The subsequent weeks and months relied on a heavy guess and check process learning the apps, borrowing guide books from the library, and taking notes about the general shape, size, and impression of the birds I saw around North East Washington DC. The biggest learning curve in those few months was how you are ‘supposed’ to ID a bird and how to document those sightings properly. Of course, I used Merlin but at that time eBird seemed a little too ‘scary’ as a way to document the birds I had seen. I do wish in retrospect that I started using eBird mobile right away to help keep all my notes and sightings in a central place. Since I was using the step-by-step ID on Merlin and confirming the “This is My Bird!” directly on the app, it caused the first four months of my birding data to be wildly inconsistent and led to a completely new checklist for each bird, which added up pretty fast over four months. While this is not a huge issue, it does look pretty ugly on the backend in eBird when I look back at my first few checklists. So my advice is to use eBird from the getgo and upload the data mobile-ly; you can always go back and update a list if there is an addition or a need to make a change.
To this day, I find it quite hard to explain exactly what I didn’t know or the exact ideas of what I didn’t know then. I hope that this blog is a way that I can share the ways I learned specific ID tips and tricks. For example, how the Greater Scaup has a rounded head and the Lesser Scaup has a peaked head and what exactly that would look like. I hope to be able to put into words when I finally can distinguish a Canada Goose from a Cackling Goose in real-time. There is a whole lot that I still need to learn and I find writing it down in an educational manner is not only helpful for me but hopefully for those just starting as well.

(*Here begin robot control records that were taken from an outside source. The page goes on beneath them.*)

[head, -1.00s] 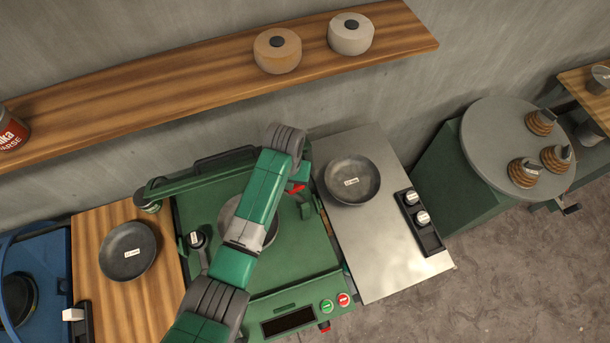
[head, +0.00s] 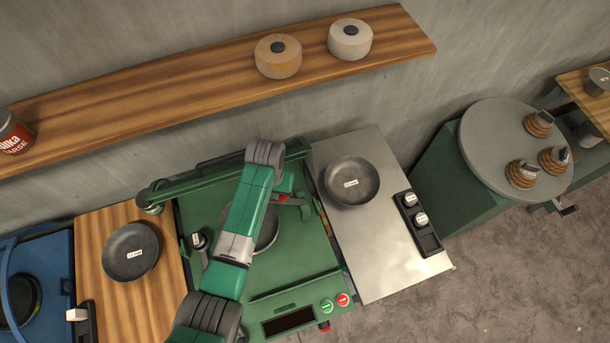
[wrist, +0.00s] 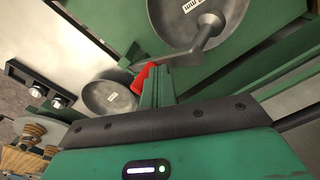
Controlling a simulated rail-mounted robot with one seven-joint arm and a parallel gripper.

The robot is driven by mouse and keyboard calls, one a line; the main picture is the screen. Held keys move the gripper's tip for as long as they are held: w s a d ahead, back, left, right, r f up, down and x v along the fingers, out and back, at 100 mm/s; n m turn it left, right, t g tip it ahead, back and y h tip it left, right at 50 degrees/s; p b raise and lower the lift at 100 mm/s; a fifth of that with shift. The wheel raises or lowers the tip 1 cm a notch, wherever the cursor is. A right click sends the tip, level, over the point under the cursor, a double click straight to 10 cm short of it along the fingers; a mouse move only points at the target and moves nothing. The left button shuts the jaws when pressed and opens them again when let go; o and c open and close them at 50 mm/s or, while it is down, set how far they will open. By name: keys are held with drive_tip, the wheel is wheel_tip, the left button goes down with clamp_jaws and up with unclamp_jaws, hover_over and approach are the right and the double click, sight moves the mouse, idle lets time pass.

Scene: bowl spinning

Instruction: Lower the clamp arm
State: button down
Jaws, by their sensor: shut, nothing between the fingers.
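The clamp arm is most likely the long green bar (head: 200,180) along the back of the green machine (head: 300,262); its left end carries a round grey part (head: 148,203). My gripper (head: 284,190) is shut and empty, above the machine's back right part, near the bar's right end. A dark bowl (head: 268,232) sits in the machine, partly hidden by my arm; it also shows in the wrist view (wrist: 180,20). In the wrist view, a red piece (wrist: 145,77) and a grey bent piece (wrist: 195,50) show at my gripper's front. I cannot tell whether they touch the bar.
A steel side plate (head: 375,255) holds another bowl (head: 351,181) and two knobs (head: 415,208). A wooden board (head: 105,285) at left holds a bowl (head: 130,251). The wooden shelf (head: 180,95) runs behind. A round table (head: 490,120) stands at right.

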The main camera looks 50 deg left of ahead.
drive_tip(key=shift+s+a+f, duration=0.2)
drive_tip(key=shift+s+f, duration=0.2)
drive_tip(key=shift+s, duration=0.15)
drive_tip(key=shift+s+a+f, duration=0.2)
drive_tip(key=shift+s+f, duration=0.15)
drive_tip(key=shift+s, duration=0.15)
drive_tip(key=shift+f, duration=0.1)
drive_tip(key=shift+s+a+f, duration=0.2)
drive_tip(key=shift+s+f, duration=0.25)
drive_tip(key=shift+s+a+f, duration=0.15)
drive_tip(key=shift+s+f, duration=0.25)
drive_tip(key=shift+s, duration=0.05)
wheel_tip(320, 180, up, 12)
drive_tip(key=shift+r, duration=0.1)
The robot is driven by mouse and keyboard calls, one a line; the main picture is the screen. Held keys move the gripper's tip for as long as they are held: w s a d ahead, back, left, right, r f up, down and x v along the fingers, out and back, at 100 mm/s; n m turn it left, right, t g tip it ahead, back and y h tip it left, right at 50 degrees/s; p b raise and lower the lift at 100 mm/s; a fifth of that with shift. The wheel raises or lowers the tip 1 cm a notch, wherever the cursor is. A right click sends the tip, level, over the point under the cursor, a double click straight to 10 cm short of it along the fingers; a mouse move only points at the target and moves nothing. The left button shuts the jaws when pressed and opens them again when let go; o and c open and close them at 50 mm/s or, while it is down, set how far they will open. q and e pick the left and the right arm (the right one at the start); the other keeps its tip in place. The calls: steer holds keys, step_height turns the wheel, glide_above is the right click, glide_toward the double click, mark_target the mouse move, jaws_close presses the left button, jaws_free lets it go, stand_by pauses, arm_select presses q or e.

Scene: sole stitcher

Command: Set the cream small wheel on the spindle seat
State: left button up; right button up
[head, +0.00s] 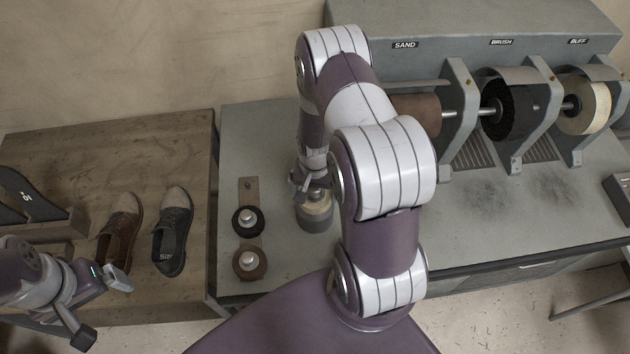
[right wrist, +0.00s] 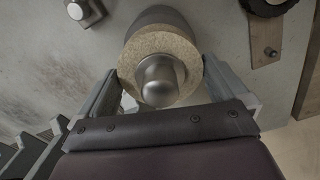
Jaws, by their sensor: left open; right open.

The biggest thing that has helped me in the past 22 months has been allowing myself access to birds as much as I could. Whether that means going out to a park daily, looking at a feeder in the yard, watching educational birding YouTube videos when it is raining, or skimming a guidebook, the consistent practice (and the very consistent failure to correctly ID sparrows and shorebirds) has helped dramatically. I know it will be a long road to even get close to calling myself proficient and confident but it will be a fun trip to get there.